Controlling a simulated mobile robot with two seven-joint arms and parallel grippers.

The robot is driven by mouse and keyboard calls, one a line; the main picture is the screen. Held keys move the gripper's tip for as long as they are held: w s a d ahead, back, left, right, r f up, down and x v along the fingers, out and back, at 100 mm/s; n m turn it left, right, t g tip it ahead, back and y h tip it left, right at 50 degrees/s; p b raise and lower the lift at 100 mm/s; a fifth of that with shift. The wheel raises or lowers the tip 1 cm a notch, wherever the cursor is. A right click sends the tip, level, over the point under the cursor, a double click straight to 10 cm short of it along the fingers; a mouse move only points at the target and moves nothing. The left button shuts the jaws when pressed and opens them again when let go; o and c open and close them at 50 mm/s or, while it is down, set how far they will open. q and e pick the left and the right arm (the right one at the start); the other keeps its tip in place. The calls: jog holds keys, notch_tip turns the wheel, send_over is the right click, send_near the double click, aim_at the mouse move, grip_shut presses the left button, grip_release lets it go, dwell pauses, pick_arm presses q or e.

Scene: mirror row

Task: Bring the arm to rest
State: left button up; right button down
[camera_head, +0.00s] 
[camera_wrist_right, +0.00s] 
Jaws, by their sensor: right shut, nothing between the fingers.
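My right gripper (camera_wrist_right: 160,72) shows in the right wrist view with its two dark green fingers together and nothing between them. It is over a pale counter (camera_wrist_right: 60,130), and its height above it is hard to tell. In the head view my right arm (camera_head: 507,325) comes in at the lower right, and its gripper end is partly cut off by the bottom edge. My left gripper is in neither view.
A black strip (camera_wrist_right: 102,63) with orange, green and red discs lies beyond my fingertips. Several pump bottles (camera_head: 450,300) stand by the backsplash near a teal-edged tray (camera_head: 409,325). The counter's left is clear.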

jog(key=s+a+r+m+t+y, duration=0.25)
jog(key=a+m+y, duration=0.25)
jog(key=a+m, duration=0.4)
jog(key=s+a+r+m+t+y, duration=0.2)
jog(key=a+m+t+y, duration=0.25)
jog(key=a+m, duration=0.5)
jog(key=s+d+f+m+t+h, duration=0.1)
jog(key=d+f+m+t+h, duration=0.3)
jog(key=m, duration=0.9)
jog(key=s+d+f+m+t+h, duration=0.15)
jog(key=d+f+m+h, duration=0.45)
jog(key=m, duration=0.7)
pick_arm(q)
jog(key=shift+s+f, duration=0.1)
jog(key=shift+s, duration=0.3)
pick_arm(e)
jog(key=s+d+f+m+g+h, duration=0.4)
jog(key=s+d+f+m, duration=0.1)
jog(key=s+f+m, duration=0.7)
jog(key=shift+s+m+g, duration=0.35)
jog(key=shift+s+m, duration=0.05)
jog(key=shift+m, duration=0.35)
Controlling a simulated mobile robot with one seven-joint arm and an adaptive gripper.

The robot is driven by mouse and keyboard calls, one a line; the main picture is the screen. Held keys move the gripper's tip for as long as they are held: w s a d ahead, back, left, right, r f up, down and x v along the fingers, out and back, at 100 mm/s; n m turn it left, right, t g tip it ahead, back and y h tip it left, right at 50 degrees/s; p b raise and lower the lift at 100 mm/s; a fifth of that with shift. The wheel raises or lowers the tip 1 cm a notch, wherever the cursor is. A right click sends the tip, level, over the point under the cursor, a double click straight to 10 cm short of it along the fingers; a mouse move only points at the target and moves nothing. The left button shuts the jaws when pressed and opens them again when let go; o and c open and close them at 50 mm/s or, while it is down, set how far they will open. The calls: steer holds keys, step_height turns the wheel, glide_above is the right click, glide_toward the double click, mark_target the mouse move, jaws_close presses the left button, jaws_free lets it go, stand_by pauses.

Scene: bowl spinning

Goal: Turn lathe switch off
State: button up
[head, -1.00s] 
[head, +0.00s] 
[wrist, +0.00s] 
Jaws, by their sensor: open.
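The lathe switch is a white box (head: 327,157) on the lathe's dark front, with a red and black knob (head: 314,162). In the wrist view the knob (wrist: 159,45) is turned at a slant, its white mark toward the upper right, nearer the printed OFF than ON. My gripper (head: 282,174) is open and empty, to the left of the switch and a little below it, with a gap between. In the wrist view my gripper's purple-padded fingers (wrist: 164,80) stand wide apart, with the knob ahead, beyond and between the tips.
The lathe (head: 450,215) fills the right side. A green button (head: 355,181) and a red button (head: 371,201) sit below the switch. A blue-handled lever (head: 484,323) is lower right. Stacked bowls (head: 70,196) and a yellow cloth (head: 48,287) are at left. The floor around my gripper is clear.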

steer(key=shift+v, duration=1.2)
________________________
TASK STATEMENT.
In full and verbatim, repeat the records given above.

REPLY.
Controlling a simulated mobile robot with two seven-joint arms and parallel grippers.

The robot is driven by mouse and keyboard calls, one a line; the main picture is the screen. Held keys move the gripper's tip for as long as they are held: w s a d ahead, back, left, right, r f up, down and x v along the fingers, out and back, at 100 mm/s; n m turn it left, right, t g tip it ahead, back and y h tip it left, right at 50 degrees/s; p b raise and lower the lift at 100 mm/s; a fifth of that with shift. The wheel raises or lowers the tip 1 cm a notch, wherever the cursor is. A right click sends the tip, level, over the point under the cursor, a double click straight to 10 cm short of it along the fingers; a mouse move only points at the target and moves nothing. The left button shuts the jaws when pressed and opens them again when let go; o and c open and close them at 50 mm/s or, while it is down, set how far they will open. q and e pick the left and the right arm (the right one at the start); the other keeps its tip in place. The calls: jog holds keys, notch_tip turns the wheel, send_over is the right click, send_near the double click, aim_at the mouse move, grip_shut presses the left button, grip_release lets it go, dwell pauses, pick_arm presses q or e.

Scene: mirror row

Task: Bring the arm to rest
State: left button up; right button down
[camera_head, +0.00s] 
[camera_wrist_right, +0.00s] 
Jaws, by their sensor: right shut, nothing between the fingers.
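My right gripper (camera_wrist_right: 160,72) shows in the right wrist view with its two dark green fingers together and nothing between them. It is over a pale counter (camera_wrist_right: 60,130), and its height above it is hard to tell. In the head view my right arm (camera_head: 507,325) comes in at the lower right, and its gripper end is partly cut off by the bottom edge. My left gripper is in neither view.
A black strip (camera_wrist_right: 102,63) with orange, green and red discs lies beyond my fingertips. Several pump bottles (camera_head: 450,300) stand by the backsplash near a teal-edged tray (camera_head: 409,325). The counter's left is clear.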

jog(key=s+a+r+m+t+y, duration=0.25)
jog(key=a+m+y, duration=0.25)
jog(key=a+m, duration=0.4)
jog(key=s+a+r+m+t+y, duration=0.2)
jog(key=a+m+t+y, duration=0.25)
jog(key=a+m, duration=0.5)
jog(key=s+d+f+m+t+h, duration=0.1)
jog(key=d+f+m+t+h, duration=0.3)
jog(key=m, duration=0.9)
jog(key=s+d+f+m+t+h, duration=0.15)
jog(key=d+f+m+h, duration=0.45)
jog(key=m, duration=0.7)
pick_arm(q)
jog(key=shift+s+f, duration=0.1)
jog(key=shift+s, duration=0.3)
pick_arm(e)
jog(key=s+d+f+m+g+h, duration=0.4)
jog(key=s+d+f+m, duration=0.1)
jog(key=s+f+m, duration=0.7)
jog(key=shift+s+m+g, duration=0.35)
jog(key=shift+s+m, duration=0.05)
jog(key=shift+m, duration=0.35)
Controlling a simulated mobile robot with one seven-joint arm and an adaptive gripper.

The robot is driven by mouse and keyboard calls, one a line; the main picture is the screen. Held keys move the gripper's tip for as long as they are held: w s a d ahead, back, left, right, r f up, down and x v along the fingers, out and back, at 100 mm/s; n m turn it left, right, t g tip it ahead, back and y h tip it left, right at 50 degrees/s; p b raise and lower the lift at 100 mm/s; a fifth of that with shift. The wheel raises or lowers the tip 1 cm a notch, wherever the cursor is. A right click sends the tip, level, over the point under the cursor, a double click straight to 10 cm short of it along the fingers; a mouse move only points at the target and moves nothing. The left button shuts the jaws when pressed and opens them again when let go; o and c open and close them at 50 mm/s or, while it is down, set how far they will open. The calls: steer holds keys, step_height turns the wheel, glide_above is the right click, glide_toward the double click, mark_target the mouse move, jaws_close presses the left button, jaws_free lets it go, stand_by pauses.

Scene: bowl spinning

Goal: Turn lathe switch off
State: button up
[head, -1.00s] 
[head, +0.00s] 
[wrist, +0.00s] 
Jaws, by their sensor: open.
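The lathe switch is a white box (head: 327,157) on the lathe's dark front, with a red and black knob (head: 314,162). In the wrist view the knob (wrist: 159,45) is turned at a slant, its white mark toward the upper right, nearer the printed OFF than ON. My gripper (head: 282,174) is open and empty, to the left of the switch and a little below it, with a gap between. In the wrist view my gripper's purple-padded fingers (wrist: 164,80) stand wide apart, with the knob ahead, beyond and between the tips.
The lathe (head: 450,215) fills the right side. A green button (head: 355,181) and a red button (head: 371,201) sit below the switch. A blue-handled lever (head: 484,323) is lower right. Stacked bowls (head: 70,196) and a yellow cloth (head: 48,287) are at left. The floor around my gripper is clear.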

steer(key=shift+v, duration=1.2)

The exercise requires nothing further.